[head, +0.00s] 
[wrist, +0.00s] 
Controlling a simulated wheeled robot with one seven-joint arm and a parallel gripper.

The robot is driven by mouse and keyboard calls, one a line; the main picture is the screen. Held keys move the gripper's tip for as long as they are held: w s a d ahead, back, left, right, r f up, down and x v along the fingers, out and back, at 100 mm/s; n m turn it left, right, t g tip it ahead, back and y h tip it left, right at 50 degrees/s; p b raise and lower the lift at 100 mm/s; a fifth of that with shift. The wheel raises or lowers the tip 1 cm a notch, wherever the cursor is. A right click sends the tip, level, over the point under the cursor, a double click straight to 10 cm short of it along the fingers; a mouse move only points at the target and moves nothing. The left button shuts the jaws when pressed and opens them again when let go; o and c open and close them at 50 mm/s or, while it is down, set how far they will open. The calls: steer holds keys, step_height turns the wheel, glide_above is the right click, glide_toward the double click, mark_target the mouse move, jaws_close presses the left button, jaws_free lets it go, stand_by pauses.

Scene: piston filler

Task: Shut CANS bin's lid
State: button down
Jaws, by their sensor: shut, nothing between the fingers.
────
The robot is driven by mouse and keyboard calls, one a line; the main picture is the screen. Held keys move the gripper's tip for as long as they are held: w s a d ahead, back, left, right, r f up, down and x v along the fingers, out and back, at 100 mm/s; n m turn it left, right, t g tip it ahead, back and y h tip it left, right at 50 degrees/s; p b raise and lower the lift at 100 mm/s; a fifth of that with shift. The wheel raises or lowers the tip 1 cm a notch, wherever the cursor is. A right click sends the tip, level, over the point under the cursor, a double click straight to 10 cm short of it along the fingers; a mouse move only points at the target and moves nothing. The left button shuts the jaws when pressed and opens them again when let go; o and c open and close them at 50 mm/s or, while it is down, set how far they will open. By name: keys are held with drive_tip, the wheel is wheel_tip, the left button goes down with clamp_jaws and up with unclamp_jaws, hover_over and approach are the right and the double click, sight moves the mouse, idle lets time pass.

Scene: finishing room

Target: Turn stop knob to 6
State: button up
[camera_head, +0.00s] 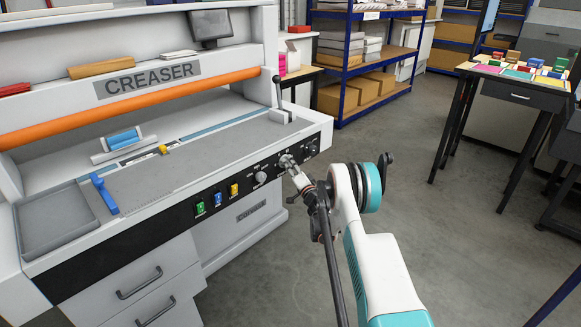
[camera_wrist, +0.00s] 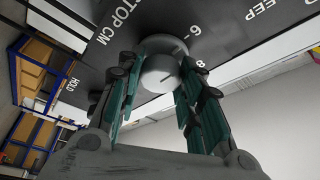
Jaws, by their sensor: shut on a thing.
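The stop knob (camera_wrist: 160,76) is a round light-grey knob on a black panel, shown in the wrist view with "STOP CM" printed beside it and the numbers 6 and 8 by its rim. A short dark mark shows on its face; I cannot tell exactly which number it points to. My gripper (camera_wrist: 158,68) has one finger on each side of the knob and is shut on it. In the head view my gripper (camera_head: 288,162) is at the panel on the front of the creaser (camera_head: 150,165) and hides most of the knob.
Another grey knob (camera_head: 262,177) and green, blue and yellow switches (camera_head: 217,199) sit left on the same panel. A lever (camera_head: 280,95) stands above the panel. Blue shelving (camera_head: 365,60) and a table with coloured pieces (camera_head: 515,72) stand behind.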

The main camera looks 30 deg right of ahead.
────
Extract the part of the records that opens with the line containing "lets time pass." and closes with the line containing "[camera_wrist, +0.00s]". Take only those lines, exactly, and no pictures.

Response to this exercise
The robot is driven by mouse and keyboard calls, one a line; the main picture is the screen. Held keys move the gripper's tip for as long as they are held: w s a d ahead, back, left, right, r f up, down and x v along the fingers, out and back, at 100 mm/s; n m turn it left, right, t g tip it ahead, back and y h tip it left, right at 50 degrees/s; p b raise and lower the lift at 100 mm/s; a fifth of that with shift. The wheel raises or lowers the tip 1 cm a notch, wherever the cursor is. A right click sends the tip, level, over the point under the cursor, a double click straight to 10 cm short of it along the fingers; a mouse move only points at the target and moves nothing. The left button shuts the jaws when pressed and opens them again when let go; o and c open and close them at 50 mm/s or, while it is down, set how far they will open. By name: keys are held with drive_tip, the wheel is wheel_tip, the left button goes down with clamp_jaws and up with unclamp_jaws, hover_over and approach are the right and the double click, sight moves the mouse, idle lets time pass.

Scene: finishing room

Target: Turn stop knob to 6
State: button up
[camera_head, +0.00s] 
[camera_wrist, +0.00s] 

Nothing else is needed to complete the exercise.